● **Set exercise**
Leave out the pictures; transcribe all else exactly.

Robot control records
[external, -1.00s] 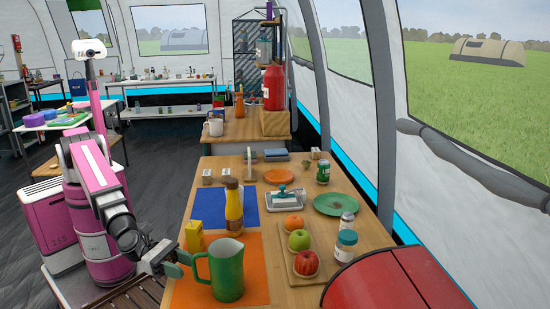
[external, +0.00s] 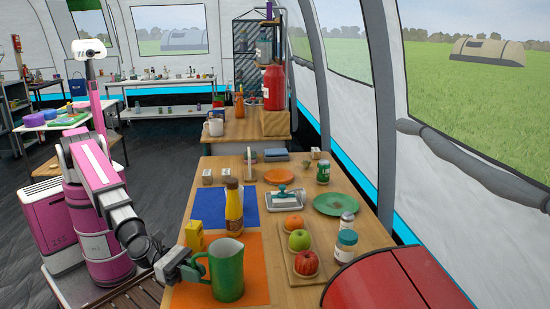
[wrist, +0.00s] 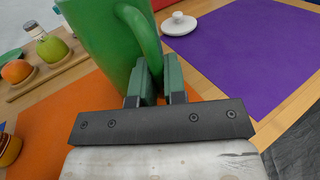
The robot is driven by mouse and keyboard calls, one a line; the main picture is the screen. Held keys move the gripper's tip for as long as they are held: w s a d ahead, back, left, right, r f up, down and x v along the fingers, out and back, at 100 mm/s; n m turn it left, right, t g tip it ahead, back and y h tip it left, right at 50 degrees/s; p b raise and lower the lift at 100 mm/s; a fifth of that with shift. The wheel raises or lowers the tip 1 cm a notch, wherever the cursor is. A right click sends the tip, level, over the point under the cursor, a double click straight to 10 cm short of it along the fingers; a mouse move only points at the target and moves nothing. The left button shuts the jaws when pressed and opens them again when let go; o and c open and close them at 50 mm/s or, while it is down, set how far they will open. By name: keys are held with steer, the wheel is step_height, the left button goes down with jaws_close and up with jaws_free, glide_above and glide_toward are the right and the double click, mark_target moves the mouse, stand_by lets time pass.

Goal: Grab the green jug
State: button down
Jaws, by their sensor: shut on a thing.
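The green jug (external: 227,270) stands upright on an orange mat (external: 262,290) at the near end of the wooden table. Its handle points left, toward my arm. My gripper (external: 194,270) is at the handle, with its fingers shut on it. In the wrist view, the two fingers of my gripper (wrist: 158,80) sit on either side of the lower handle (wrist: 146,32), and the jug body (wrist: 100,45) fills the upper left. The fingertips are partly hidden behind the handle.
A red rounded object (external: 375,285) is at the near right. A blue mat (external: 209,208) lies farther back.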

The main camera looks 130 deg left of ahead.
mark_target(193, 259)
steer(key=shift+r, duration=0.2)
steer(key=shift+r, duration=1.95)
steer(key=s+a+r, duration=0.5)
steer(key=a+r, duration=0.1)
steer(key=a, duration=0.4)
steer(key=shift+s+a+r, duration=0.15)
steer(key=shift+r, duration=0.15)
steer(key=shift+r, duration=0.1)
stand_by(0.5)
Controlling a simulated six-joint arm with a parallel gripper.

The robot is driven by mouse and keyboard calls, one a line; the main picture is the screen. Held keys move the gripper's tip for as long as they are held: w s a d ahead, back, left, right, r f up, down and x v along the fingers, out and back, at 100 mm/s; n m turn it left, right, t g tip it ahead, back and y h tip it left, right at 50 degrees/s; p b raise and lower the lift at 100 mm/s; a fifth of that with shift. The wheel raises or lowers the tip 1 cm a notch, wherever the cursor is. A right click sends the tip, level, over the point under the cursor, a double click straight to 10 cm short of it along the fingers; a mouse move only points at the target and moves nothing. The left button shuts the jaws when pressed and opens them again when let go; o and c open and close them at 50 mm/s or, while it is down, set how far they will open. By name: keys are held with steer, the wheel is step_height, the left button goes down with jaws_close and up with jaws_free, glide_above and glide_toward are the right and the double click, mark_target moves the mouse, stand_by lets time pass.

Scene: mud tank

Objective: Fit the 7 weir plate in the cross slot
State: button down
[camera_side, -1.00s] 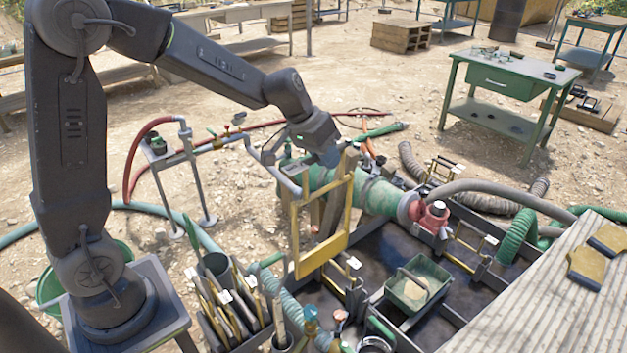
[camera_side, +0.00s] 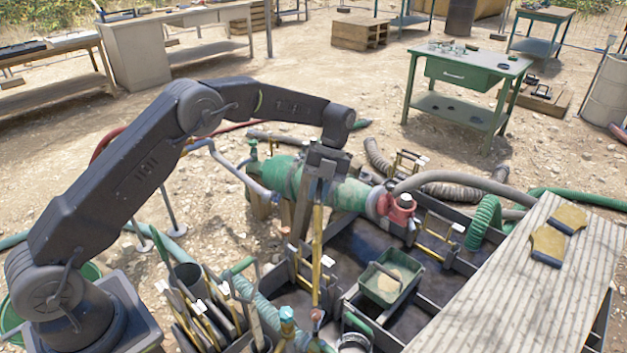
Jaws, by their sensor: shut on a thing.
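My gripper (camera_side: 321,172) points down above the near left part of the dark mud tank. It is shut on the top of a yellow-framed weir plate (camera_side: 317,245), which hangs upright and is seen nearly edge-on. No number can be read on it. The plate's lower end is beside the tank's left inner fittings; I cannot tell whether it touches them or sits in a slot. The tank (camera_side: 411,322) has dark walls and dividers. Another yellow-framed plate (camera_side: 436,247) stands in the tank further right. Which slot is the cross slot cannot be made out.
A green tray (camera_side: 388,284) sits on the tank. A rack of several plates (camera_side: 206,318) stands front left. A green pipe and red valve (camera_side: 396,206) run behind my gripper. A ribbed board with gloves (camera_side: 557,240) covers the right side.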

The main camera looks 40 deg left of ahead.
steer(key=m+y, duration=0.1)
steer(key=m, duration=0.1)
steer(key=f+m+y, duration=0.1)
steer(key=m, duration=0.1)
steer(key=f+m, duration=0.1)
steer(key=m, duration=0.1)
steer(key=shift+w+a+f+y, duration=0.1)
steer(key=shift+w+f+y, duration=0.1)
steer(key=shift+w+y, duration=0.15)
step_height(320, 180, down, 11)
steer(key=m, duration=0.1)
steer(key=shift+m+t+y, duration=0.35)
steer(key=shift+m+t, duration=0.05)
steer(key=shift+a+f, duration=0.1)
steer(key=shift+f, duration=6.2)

● **Solution to this exercise**
[external, -1.00s] 
[external, +0.00s] 
[wrist, +0.00s] 
The robot is driven by mouse and keyboard calls, one a line; the main picture is the screen. Held keys move the gripper's tip for as long as they are held: w s a d ahead, back, left, right, r f up, down and x v along the fingers, out and back, at 100 mm/s; n m turn it left, right, t g tip it ahead, back and y h tip it left, right at 50 degrees/s; p b raise and lower the lift at 100 mm/s; a fifth of that with shift. The wheel raises or lowers the tip 1 cm a notch, wherever the cursor is. A right click sends the tip, level, over the point under the cursor, a double click straight to 10 cm short of it along the fingers; a mouse move only points at the target and moves nothing. The left button shuts the jaws when pressed and opens them again when let go; o and c open and close them at 50 mm/s or, while it is down, set how far they will open. By name: keys are held with steer, the wheel is step_height, the left button goes down with jaws_close and up with jaws_free, glide_above and glide_toward are the right and the double click, mark_target moves the mouse, stand_by lets time pass.

Goal: Grab the green jug
State: button down
Jaws, by their sensor: shut on a thing.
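The green jug (external: 227,270) stands upright on an orange mat (external: 262,290) at the near end of the wooden table. Its handle points left, toward my arm. My gripper (external: 194,270) is at the handle, with its fingers shut on it. In the wrist view, the two fingers of my gripper (wrist: 158,80) sit on either side of the lower handle (wrist: 146,32), and the jug body (wrist: 100,45) fills the upper left. The fingertips are partly hidden behind the handle.
A red rounded object (external: 375,285) is at the near right. A blue mat (external: 209,208) lies farther back.

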The main camera looks 130 deg left of ahead.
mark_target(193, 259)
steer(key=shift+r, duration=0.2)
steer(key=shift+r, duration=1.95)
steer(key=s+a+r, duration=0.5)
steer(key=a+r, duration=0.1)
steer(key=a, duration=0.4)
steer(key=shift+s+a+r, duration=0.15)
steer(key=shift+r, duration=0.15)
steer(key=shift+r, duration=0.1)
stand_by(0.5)
Controlling a simulated six-joint arm with a parallel gripper.

The robot is driven by mouse and keyboard calls, one a line; the main picture is the screen. Held keys move the gripper's tip for as long as they are held: w s a d ahead, back, left, right, r f up, down and x v along the fingers, out and back, at 100 mm/s; n m turn it left, right, t g tip it ahead, back and y h tip it left, right at 50 degrees/s; p b raise and lower the lift at 100 mm/s; a fifth of that with shift. The wheel raises or lowers the tip 1 cm a notch, wherever the cursor is. A right click sends the tip, level, over the point under the cursor, a double click straight to 10 cm short of it along the fingers; a mouse move only points at the target and moves nothing. The left button shuts the jaws when pressed and opens them again when let go; o and c open and close them at 50 mm/s or, while it is down, set how far they will open. By name: keys are held with steer, the wheel is step_height, the left button goes down with jaws_close and up with jaws_free, glide_above and glide_toward are the right and the double click, mark_target moves the mouse, stand_by lets time pass.

Scene: mud tank

Objective: Fit the 7 weir plate in the cross slot
State: button down
[camera_side, -1.00s] 
[camera_side, +0.00s] 
Jaws, by their sensor: shut on a thing.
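My gripper (camera_side: 321,172) points down above the near left part of the dark mud tank. It is shut on the top of a yellow-framed weir plate (camera_side: 317,245), which hangs upright and is seen nearly edge-on. No number can be read on it. The plate's lower end is beside the tank's left inner fittings; I cannot tell whether it touches them or sits in a slot. The tank (camera_side: 411,322) has dark walls and dividers. Another yellow-framed plate (camera_side: 436,247) stands in the tank further right. Which slot is the cross slot cannot be made out.
A green tray (camera_side: 388,284) sits on the tank. A rack of several plates (camera_side: 206,318) stands front left. A green pipe and red valve (camera_side: 396,206) run behind my gripper. A ribbed board with gloves (camera_side: 557,240) covers the right side.

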The main camera looks 40 deg left of ahead.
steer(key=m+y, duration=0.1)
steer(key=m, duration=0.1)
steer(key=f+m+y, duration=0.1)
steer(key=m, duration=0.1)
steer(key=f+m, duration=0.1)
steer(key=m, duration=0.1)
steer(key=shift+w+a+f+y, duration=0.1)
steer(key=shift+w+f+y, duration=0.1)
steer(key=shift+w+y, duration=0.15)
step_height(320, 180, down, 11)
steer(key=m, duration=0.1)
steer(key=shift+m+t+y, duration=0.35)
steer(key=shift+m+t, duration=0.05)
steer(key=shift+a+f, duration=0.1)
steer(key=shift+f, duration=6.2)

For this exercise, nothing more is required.